▸ SET TASK: Below is a listing; write it out exactly and drop any images from it.

________________________

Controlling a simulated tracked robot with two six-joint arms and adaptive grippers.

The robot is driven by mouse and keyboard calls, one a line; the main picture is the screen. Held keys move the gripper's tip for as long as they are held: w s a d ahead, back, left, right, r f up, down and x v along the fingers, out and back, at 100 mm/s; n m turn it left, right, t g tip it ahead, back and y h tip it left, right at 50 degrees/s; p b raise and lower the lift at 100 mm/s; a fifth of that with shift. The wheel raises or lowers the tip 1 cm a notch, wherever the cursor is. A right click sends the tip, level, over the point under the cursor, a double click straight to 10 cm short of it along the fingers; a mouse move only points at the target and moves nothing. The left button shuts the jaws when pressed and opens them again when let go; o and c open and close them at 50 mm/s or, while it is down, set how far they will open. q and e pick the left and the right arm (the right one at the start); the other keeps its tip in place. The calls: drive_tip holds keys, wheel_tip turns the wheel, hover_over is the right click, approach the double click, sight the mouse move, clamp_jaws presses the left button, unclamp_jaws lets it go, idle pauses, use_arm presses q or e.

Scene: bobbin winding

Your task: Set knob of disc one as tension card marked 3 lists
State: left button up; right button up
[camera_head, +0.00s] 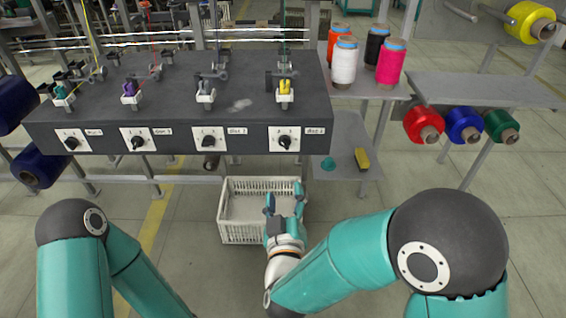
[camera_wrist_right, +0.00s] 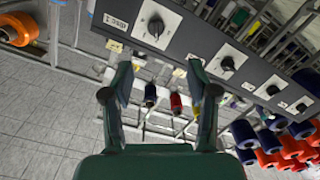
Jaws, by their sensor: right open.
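A long dark housing (camera_head: 180,80) carries a row of several black knobs on white plates. From left to right, these are the first knob (camera_head: 71,143), second knob (camera_head: 137,142), third knob (camera_head: 208,140) and fourth knob (camera_head: 285,142). No tension card can be made out. My right gripper (camera_head: 284,200) is open and empty, below and in front of the rightmost knob. In the right wrist view, its open fingers (camera_wrist_right: 158,78) point toward the housing, with a large knob (camera_wrist_right: 155,26) beyond them. My left gripper is out of view.
A white crate (camera_head: 238,237) stands on the floor behind my right gripper. Thread cones, including a white one (camera_head: 343,64), stand on a shelf right of the housing. A lower shelf (camera_head: 340,172) holds a yellow block (camera_head: 362,158). Space before the housing looks clear.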

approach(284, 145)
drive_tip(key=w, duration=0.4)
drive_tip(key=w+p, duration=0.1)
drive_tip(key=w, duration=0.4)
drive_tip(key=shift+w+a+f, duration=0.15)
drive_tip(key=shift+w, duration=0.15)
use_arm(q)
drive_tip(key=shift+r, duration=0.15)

________________________

▸ FINAL ANSWER:
Controlling a simulated tracked robot with two six-joint arms and adaptive grippers.

The robot is driven by mouse and keyboard calls, one a line; the main picture is the screen. Held keys move the gripper's tip for as long as they are held: w s a d ahead, back, left, right, r f up, down and x v along the fingers, out and back, at 100 mm/s; n m turn it left, right, t g tip it ahead, back and y h tip it left, right at 50 degrees/s; p b raise and lower the lift at 100 mm/s; a fifth of that with shift. The wheel raises or lowers the tip 1 cm a notch, wherever the cursor is. A right click sends the tip, level, over the point under the cursor, a double click straight to 10 cm short of it along the fingers; a mouse move only points at the target and moves nothing. The left button shuts the jaws when pressed and opens them again when let go; o and c open and close them at 50 mm/s or, while it is down, set how far they will open. q and e pick the left and the right arm (the right one at the start); the other keeps its tip in place. The calls: drive_tip holds keys, wheel_tip turns the wheel, hover_over is the right click, approach the double click, sight the mouse move, clamp_jaws presses the left button, unclamp_jaws lets it go, idle pauses, use_arm presses q or e.

Scene: bobbin winding

Your task: Set knob of disc one as tension card marked 3 lists
State: left button up; right button up
[camera_head, +0.00s] 
[camera_wrist_right, +0.00s] 
Jaws, by their sensor: right open.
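A long dark housing (camera_head: 180,80) carries a row of several black knobs on white plates. From left to right, these are the first knob (camera_head: 71,143), second knob (camera_head: 137,142), third knob (camera_head: 208,140) and fourth knob (camera_head: 285,142). No tension card can be made out. My right gripper (camera_head: 284,200) is open and empty, below and in front of the rightmost knob. In the right wrist view, its open fingers (camera_wrist_right: 158,78) point toward the housing, with a large knob (camera_wrist_right: 155,26) beyond them. My left gripper is out of view.
A white crate (camera_head: 238,237) stands on the floor behind my right gripper. Thread cones, including a white one (camera_head: 343,64), stand on a shelf right of the housing. A lower shelf (camera_head: 340,172) holds a yellow block (camera_head: 362,158). Space before the housing looks clear.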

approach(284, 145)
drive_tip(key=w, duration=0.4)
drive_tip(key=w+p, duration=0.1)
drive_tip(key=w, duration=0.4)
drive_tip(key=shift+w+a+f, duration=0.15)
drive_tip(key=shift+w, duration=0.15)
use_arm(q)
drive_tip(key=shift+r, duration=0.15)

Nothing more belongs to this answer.